CryptographerWaste77

joined 11 months ago
 

I dispatch law enforcement and the default timer app on my apple watch is very useful for that. I mostly use it for status check on officers. It's nice because I can say "5 minute timer called Johnny" and I have a quick visual for how long until I should check on Johnny. Nicer still, I can have a separate timer for Susie and Jeff running at the same time too. Generally, I ask their status if we haven't talked on the radio for 5 minutes though it can be longer.

The less convenient part comes when they talk to me before the timer is over. Let's say Johnny talks to me when there's still 3 minutes left on the 5 minute timer.

Is there a way to quickly reset the timer to the full five minutes again before the timer runs out?

As far as I know, you either have to wait the full 5 minutes and then you get the reset option. Or you have to delete the timer and create a new timer with the same length and label.

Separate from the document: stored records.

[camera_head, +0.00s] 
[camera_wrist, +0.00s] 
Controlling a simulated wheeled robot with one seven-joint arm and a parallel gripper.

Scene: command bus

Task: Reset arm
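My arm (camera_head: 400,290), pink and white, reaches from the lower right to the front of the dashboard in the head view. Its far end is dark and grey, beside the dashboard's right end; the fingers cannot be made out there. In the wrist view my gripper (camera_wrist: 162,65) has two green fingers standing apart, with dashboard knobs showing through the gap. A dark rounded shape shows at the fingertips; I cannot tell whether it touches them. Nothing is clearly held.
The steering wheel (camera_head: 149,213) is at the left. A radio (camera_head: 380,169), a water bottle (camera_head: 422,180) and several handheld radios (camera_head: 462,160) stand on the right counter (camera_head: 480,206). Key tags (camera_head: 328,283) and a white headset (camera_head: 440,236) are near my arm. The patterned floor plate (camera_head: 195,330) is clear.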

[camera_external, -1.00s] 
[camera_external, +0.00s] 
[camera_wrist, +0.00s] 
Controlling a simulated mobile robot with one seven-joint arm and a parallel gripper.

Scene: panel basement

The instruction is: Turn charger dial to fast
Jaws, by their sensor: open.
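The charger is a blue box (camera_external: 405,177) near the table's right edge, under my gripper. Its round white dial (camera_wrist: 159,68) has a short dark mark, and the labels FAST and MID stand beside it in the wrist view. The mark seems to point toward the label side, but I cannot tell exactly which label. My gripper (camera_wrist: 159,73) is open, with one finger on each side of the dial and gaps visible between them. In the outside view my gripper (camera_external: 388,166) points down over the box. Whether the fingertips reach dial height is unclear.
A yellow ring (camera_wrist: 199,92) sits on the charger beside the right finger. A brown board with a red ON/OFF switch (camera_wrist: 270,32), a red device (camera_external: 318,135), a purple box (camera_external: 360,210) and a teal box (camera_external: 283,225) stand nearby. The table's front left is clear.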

I like everything else about the default timer app, so I'd prefer to keep using it. But if there's a better app that lets me reset the timer at any point, that would be good to know too.

[–] [email protected] 1 points 11 months ago

I feel your pain fellow creature of the night.

I wish there was a way to sync apps up better to my sleep schedule. I hate how activity, my to do list (Things 3), and other apps consider the new day to be at midnight. If I exercise after midnight during one waking cycle and before midnight the next waking cycle, it counts as the same day of exercise. At midnight, my to-dos from the next waking cycle clutter my current list. My phone and watch want to update during the middle of my waking cycle.

Just let me set the "rollover to the next day" function to the middle of my sleep cycle. Like noon. Obviously the calendar date should roll over at midnight which is a little wonky. But you can always mark to-do dates and exercise dates as the date your wake cycle starts. Like if I exercise between noon on 11/25 and noon on 11/26, just mark that I exercised on 11/25.